- [Exercise task]:
Extract the first line through the line containing "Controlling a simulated" from the listing below, exactly as written.
--- Supplied data ---
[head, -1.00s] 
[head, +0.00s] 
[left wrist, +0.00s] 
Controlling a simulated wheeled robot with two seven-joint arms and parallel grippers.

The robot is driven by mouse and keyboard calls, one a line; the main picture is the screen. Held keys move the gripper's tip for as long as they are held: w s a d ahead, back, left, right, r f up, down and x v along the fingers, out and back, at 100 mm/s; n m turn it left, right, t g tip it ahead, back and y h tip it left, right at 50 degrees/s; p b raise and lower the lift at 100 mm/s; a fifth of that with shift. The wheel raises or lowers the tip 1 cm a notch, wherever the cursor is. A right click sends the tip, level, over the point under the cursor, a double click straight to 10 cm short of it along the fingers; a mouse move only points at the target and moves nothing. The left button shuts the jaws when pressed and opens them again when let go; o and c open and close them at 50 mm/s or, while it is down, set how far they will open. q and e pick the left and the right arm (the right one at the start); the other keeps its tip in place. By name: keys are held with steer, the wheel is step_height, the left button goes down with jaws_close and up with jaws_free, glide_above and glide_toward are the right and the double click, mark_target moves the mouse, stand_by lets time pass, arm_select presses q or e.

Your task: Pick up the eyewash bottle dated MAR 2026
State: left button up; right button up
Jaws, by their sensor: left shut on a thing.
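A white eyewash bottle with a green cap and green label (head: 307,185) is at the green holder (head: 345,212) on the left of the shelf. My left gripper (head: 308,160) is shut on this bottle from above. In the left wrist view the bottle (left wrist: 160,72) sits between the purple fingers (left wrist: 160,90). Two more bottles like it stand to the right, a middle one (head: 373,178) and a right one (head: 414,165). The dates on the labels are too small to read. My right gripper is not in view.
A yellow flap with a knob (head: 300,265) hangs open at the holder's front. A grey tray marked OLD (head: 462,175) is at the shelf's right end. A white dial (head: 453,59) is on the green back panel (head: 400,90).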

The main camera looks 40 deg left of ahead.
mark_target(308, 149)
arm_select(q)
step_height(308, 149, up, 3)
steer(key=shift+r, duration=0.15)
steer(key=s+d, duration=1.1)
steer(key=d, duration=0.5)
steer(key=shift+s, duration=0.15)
---
- [Problem solution]:
[head, -1.00s] 
[head, +0.00s] 
[left wrist, +0.00s] 
Controlling a simulated wheeled robot with two seven-joint arms and parallel grippers.

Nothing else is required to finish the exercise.